You're clearly not enjoying the current one-sided dynamic. Instead, how about changing your side of the equation -- not out of resentment but out of desire. Maybe you'd rather spend less time and money on the process. Inexpensive gift cards can be purchased in one fell swoop.
In the meantime, forget the in-law gifts. Accept them with gratitude, they are gifts after all, and remember that your daughter will one day by 12,
I am in a blended family, we have six children among us. My new in-law family is very generous with gifts for my children, to the point that I need to clean out their rooms to make way for all of the gifts they get for Christmas. They are very generous to my husband's children, too. Unfortunately, my oldest two stepchildren are older. They are in college. My family sends Christmas gifts to my three children, and my stepdaughter. She is 13. However, they do not send gifts to my oldest two stepchildren. How should I handle this? Sit akwardly Christmas morning while my stepdaughter opens her gifts from my family, and offer some sort of apology to the older two stepchildren? Offend my family and ask them to send more gifts for the older two? Or buy gifts for the older two and say they are from my family? (The last idea, I think is the most practicle.)
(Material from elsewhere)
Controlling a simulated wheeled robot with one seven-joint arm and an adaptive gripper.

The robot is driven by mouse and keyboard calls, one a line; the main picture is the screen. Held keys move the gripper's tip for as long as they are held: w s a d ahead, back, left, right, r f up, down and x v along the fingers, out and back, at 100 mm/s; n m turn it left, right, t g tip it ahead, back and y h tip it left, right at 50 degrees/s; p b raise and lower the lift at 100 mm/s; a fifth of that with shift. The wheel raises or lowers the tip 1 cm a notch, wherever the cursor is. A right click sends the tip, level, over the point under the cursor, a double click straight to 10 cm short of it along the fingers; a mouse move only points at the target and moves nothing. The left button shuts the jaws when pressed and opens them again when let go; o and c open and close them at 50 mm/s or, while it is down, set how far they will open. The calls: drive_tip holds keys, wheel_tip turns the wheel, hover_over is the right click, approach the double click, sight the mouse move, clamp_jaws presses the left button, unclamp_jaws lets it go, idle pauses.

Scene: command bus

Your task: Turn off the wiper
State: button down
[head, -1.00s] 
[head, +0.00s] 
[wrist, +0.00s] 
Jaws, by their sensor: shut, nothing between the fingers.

You might ask your family to spend less on the four younger children so they could buy presents for the two older ones, or you might just tell the two older children that your family doesn't give presents to kids if they don't know them well or if they are older, or you can simply say, "Aren't my folks being impossible?" It's better to be honest than to buy gifts for them and pretend that they're from your family.